## start DATASET RECORDS

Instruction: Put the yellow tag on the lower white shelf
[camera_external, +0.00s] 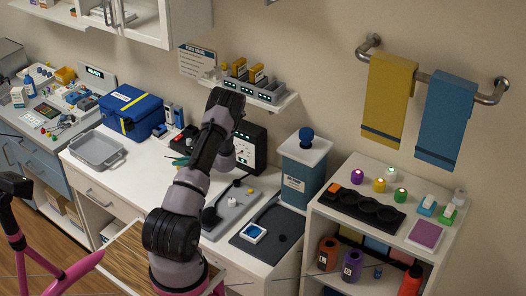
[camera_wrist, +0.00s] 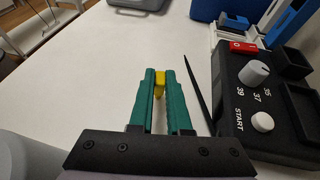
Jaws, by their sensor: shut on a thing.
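My gripper's green fingers (camera_wrist: 160,76) are shut on the yellow tag (camera_wrist: 159,83), a small yellow piece whose end shows between the fingertips. In the external view my gripper (camera_external: 180,161) is mostly hidden behind my arm, over the white counter, and the tag cannot be made out. A white shelf unit (camera_external: 440,262) stands at the right; its lower shelf (camera_external: 340,283) bears an orange bottle and a purple bottle. A small white wall shelf (camera_external: 290,101) hangs above the counter with a grey rack on it. I cannot tell which shelf is the one named.
A black device with a dial and START button (camera_wrist: 260,95) stands close to the right of my fingers. A blue box (camera_external: 131,110) and a grey tray (camera_external: 97,151) are on the counter (camera_external: 140,165). A blue-grey canister (camera_external: 300,170) stands between my arm and the shelf unit.

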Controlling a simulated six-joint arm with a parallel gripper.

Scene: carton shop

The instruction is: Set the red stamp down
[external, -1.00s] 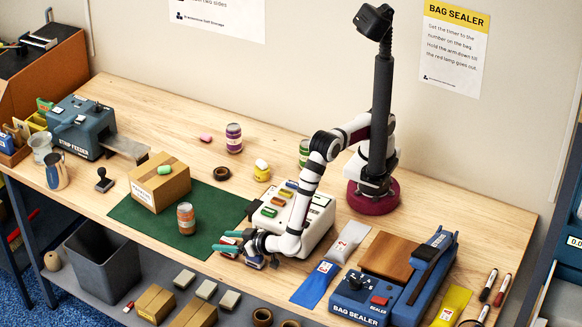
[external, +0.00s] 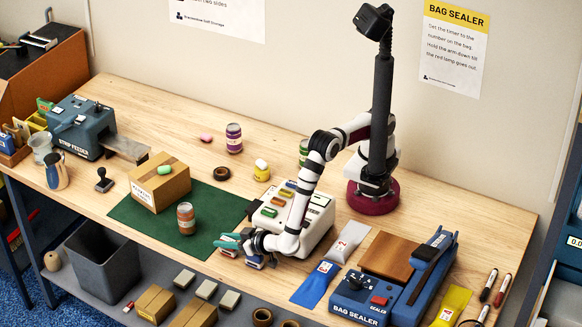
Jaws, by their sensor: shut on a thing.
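My gripper (external: 229,241), with teal fingertips, is at the front edge of the table, left of the white stamp rack (external: 318,225). Its fingers are close together, shut on a small thing mostly hidden by them. A bit of the red stamp (external: 228,252) shows just below the fingertips, low at the table. Its exact contact with the surface is too small to tell.
A green mat (external: 150,221) lies to the left, bearing a carton (external: 160,190) and an orange jar (external: 186,218). The blue bag sealer (external: 365,300) stands to the right.

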## end DATASET RECORDS

◆ **SET TASK**: Give only the lines from the one with "Controlling a simulated" to the one with "[external, +0.00s]", both included, again and exactly; leave the images out.

◆ **ANSWER TO THE EXERCISE**:
Controlling a simulated six-joint arm with a parallel gripper.

Scene: carton shop

The instruction is: Set the red stamp down
[external, -1.00s] 
[external, +0.00s] 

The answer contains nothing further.